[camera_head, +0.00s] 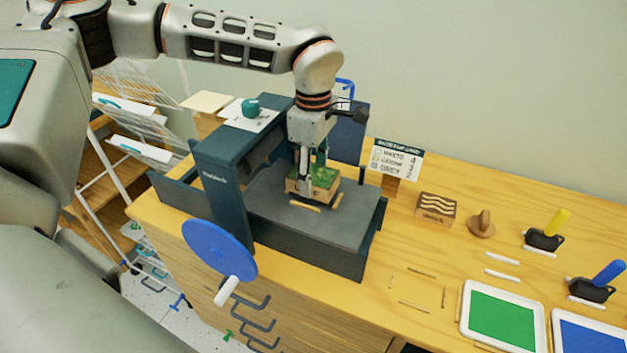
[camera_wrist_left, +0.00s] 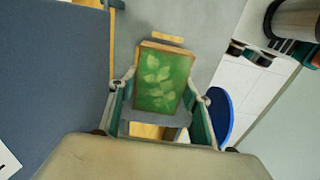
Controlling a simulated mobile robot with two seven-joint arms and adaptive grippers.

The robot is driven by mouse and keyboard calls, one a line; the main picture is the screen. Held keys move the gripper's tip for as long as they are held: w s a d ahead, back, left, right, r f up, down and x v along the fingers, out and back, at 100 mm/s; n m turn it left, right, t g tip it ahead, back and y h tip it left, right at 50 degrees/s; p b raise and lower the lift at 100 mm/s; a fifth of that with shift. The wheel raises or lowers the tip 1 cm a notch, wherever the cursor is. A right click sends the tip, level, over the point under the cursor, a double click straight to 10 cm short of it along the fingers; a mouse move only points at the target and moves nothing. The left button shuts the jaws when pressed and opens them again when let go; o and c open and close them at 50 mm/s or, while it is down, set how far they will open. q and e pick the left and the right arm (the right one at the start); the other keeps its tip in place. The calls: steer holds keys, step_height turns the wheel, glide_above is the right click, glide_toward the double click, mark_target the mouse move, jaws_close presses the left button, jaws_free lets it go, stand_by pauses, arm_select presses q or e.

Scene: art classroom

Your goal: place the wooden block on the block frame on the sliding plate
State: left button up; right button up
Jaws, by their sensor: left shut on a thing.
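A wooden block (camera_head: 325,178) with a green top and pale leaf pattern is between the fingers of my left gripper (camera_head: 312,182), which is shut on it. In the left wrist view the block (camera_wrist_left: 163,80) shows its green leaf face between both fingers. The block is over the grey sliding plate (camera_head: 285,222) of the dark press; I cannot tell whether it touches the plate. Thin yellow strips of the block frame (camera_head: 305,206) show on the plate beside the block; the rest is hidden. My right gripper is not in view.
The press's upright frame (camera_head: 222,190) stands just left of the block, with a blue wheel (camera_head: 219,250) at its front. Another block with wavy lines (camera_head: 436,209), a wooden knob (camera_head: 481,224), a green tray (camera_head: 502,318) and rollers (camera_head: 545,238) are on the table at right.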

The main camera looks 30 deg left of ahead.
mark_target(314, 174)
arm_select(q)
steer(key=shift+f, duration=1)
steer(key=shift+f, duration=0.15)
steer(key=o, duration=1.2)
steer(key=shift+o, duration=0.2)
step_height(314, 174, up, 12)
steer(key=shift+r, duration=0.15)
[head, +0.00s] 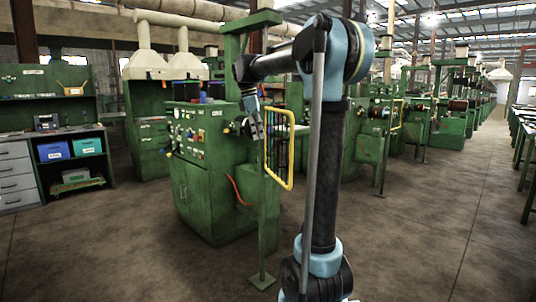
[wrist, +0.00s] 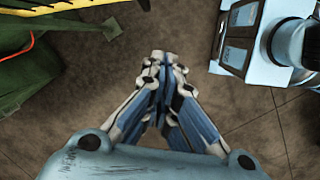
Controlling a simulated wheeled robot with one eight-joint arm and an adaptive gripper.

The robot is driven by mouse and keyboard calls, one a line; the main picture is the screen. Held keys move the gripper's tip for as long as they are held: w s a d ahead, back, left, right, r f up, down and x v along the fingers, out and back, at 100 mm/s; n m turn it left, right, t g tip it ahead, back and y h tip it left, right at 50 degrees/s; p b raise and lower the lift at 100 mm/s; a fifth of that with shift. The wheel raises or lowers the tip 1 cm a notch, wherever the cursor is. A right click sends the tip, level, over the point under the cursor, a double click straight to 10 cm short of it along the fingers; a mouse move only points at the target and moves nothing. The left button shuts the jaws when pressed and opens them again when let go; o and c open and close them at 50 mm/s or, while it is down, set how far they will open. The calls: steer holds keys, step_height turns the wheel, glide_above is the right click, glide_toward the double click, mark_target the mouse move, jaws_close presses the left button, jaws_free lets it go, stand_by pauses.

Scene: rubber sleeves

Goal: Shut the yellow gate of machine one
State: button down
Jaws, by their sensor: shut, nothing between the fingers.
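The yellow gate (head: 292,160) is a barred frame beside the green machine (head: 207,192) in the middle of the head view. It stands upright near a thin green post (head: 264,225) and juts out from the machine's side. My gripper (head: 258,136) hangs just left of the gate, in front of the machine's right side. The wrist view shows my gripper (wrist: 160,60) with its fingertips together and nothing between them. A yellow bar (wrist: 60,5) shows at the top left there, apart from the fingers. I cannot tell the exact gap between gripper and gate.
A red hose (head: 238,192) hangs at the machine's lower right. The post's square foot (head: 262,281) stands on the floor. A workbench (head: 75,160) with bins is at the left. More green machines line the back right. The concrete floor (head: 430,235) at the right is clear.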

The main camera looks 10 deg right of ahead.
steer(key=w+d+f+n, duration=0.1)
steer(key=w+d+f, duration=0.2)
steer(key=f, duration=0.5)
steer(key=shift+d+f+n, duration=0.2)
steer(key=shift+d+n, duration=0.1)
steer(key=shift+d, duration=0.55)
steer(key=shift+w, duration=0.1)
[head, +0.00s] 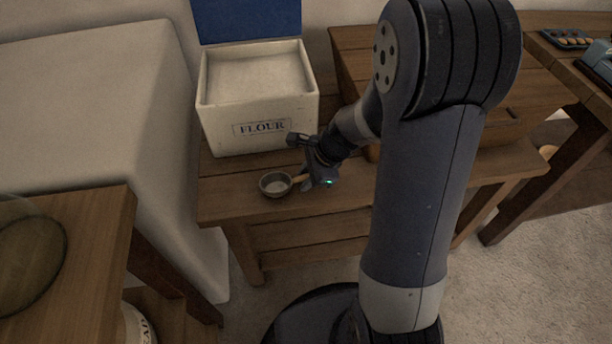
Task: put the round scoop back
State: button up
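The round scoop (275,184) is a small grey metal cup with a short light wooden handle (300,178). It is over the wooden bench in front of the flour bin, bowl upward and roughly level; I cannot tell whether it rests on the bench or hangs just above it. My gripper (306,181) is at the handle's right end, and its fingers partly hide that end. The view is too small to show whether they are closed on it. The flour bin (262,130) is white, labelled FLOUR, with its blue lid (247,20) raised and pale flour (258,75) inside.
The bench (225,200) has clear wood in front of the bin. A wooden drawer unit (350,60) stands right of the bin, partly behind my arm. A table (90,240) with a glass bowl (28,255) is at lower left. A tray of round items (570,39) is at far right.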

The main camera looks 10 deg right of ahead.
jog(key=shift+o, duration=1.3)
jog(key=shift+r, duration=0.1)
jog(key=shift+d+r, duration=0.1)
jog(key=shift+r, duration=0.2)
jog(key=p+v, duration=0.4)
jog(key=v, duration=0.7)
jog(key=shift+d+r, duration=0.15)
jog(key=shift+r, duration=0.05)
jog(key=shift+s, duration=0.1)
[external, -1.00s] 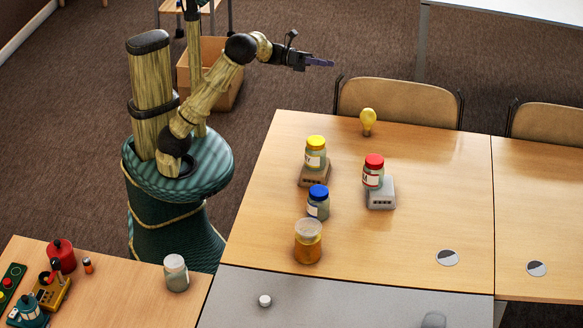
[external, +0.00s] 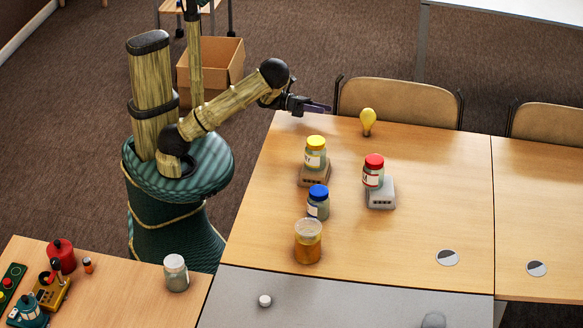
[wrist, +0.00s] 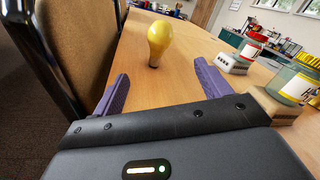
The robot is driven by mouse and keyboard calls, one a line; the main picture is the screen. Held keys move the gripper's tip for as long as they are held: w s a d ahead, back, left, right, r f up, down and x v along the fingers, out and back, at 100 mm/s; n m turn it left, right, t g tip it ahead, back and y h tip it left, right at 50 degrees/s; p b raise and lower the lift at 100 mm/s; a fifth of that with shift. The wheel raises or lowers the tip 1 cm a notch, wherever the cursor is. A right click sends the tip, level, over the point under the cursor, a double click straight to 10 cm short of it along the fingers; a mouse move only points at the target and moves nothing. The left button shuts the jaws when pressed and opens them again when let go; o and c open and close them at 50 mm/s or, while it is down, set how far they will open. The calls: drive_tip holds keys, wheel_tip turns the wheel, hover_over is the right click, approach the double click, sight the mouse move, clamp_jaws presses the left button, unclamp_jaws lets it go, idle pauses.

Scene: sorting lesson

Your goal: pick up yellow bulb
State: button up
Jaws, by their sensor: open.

===============

▶ _REQUIREMENT_
Quote the full listing above word for word; exclude every picture from the copy.

▶ _FINISHED TASK_
[camera_head, +0.00s] 
[camera_wrist_left, +0.00s] 
Controlling a simulated mobile robot with two seven-joint arms and adaptive grippers.

The robot is driven by mouse and keyboard calls, one a line; the main picture is the screen. Held keys move the gripper's tip for as long as they are held: w s a d ahead, back, left, right, r f up, down and x v along the fingers, out and back, at 100 mm/s; n m turn it left, right, t g tip it ahead, back and y h tip it left, right at 50 degrees/s; p b raise and lower the lift at 100 mm/s; a fifth of that with shift. The wheel raises or lowers the tip 1 cm a notch, wherever the cursor is. A right click sends the tip, level, over the point under the cursor, a double click straight to 10 cm short of it along the fingers; a mouse move only points at the target and moves nothing. The left button shuts the jaws when pressed and opens them again when let go; o and c open and close them at 50 mm/s or, while it is down, set how far they will open. q and e pick the left and the right arm (the right one at the start); the other keeps its tip in place. The calls: steer holds keys, step_height turns the wheel, glide_above is the right click, glide_toward the double click, mark_target the mouse move, jaws_close presses the left button, jaws_free lets it go, stand_by pauses, arm_select presses q or e.

Scene: art classroom

Your goal: place the wooden block on the block frame on the sliding plate
State: left button up; right button up
Jaws, by their sensor: left shut on a thing.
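A wooden block (camera_head: 325,178) with a green top and pale leaf pattern is between the fingers of my left gripper (camera_head: 312,182), which is shut on it. In the left wrist view the block (camera_wrist_left: 163,80) shows its green leaf face between both fingers. The block is over the grey sliding plate (camera_head: 285,222) of the dark press; I cannot tell whether it touches the plate. Thin yellow strips of the block frame (camera_head: 305,206) show on the plate beside the block; the rest is hidden. My right gripper is not in view.
The press's upright frame (camera_head: 222,190) stands just left of the block, with a blue wheel (camera_head: 219,250) at its front. Another block with wavy lines (camera_head: 436,209), a wooden knob (camera_head: 481,224), a green tray (camera_head: 502,318) and rollers (camera_head: 545,238) are on the table at right.

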The main camera looks 30 deg left of ahead.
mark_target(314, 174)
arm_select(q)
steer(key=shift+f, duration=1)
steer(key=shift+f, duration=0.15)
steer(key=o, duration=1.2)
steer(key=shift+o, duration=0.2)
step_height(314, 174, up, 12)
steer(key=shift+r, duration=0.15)
[head, +0.00s] 
[wrist, +0.00s] 
Controlling a simulated wheeled robot with one eight-joint arm and an adaptive gripper.

The robot is driven by mouse and keyboard calls, one a line; the main picture is the screen. Held keys move the gripper's tip for as long as they are held: w s a d ahead, back, left, right, r f up, down and x v along the fingers, out and back, at 100 mm/s; n m turn it left, right, t g tip it ahead, back and y h tip it left, right at 50 degrees/s; p b raise and lower the lift at 100 mm/s; a fifth of that with shift. The wheel raises or lowers the tip 1 cm a notch, wherever the cursor is. A right click sends the tip, level, over the point under the cursor, a double click straight to 10 cm short of it along the fingers; a mouse move only points at the target and moves nothing. The left button shuts the jaws when pressed and opens them again when let go; o and c open and close them at 50 mm/s or, while it is down, set how far they will open. The calls: steer holds keys, step_height turns the wheel, glide_above is the right click, glide_toward the double click, mark_target the mouse move, jaws_close presses the left button, jaws_free lets it go, stand_by pauses.

Scene: rubber sleeves

Goal: Shut the yellow gate of machine one
State: button down
Jaws, by their sensor: shut, nothing between the fingers.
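The yellow gate (head: 292,160) is a barred frame beside the green machine (head: 207,192) in the middle of the head view. It stands upright near a thin green post (head: 264,225) and juts out from the machine's side. My gripper (head: 258,136) hangs just left of the gate, in front of the machine's right side. The wrist view shows my gripper (wrist: 160,60) with its fingertips together and nothing between them. A yellow bar (wrist: 60,5) shows at the top left there, apart from the fingers. I cannot tell the exact gap between gripper and gate.
A red hose (head: 238,192) hangs at the machine's lower right. The post's square foot (head: 262,281) stands on the floor. A workbench (head: 75,160) with bins is at the left. More green machines line the back right. The concrete floor (head: 430,235) at the right is clear.

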The main camera looks 10 deg right of ahead.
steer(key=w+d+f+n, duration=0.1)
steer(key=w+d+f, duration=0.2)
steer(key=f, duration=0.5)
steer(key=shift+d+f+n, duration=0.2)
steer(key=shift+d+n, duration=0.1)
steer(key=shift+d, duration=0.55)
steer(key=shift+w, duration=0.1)
[head, +0.00s] 
Task: put the round scoop back
State: button up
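The round scoop (275,184) is a small grey metal cup with a short light wooden handle (300,178). It is over the wooden bench in front of the flour bin, bowl upward and roughly level; I cannot tell whether it rests on the bench or hangs just above it. My gripper (306,181) is at the handle's right end, and its fingers partly hide that end. The view is too small to show whether they are closed on it. The flour bin (262,130) is white, labelled FLOUR, with its blue lid (247,20) raised and pale flour (258,75) inside.
The bench (225,200) has clear wood in front of the bin. A wooden drawer unit (350,60) stands right of the bin, partly behind my arm. A table (90,240) with a glass bowl (28,255) is at lower left. A tray of round items (570,39) is at far right.

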The main camera looks 10 deg right of ahead.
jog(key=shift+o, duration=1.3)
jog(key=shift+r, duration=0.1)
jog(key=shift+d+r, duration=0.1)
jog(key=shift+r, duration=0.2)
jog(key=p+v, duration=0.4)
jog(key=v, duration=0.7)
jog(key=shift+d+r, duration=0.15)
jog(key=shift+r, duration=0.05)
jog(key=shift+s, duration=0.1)
[external, -1.00s] 
[external, +0.00s] 
[wrist, +0.00s] 
The robot is driven by mouse and keyboard calls, one a line; the main picture is the screen. Held keys move the gripper's tip for as long as they are held: w s a d ahead, back, left, right, r f up, down and x v along the fingers, out and back, at 100 mm/s; n m turn it left, right, t g tip it ahead, back and y h tip it left, right at 50 degrees/s; p b raise and lower the lift at 100 mm/s; a fifth of that with shift. The wheel raises or lowers the tip 1 cm a notch, wherever the cursor is. A right click sends the tip, level, over the point under the cursor, a double click straight to 10 cm short of it along the fingers; a mouse move only points at the target and moves nothing. The left button shuts the jaws when pressed and opens them again when let go; o and c open and close them at 50 mm/s or, while it is down, set how far they will open. The calls: drive_tip holds keys, wheel_tip turns the wheel, hover_over is the right click, approach the double click, sight the mouse move, clamp_jaws presses the left button, unclamp_jaws lets it go, idle pauses.

Scene: sorting lesson

Your goal: pick up yellow bulb
State: button up
Jaws, by their sensor: open.

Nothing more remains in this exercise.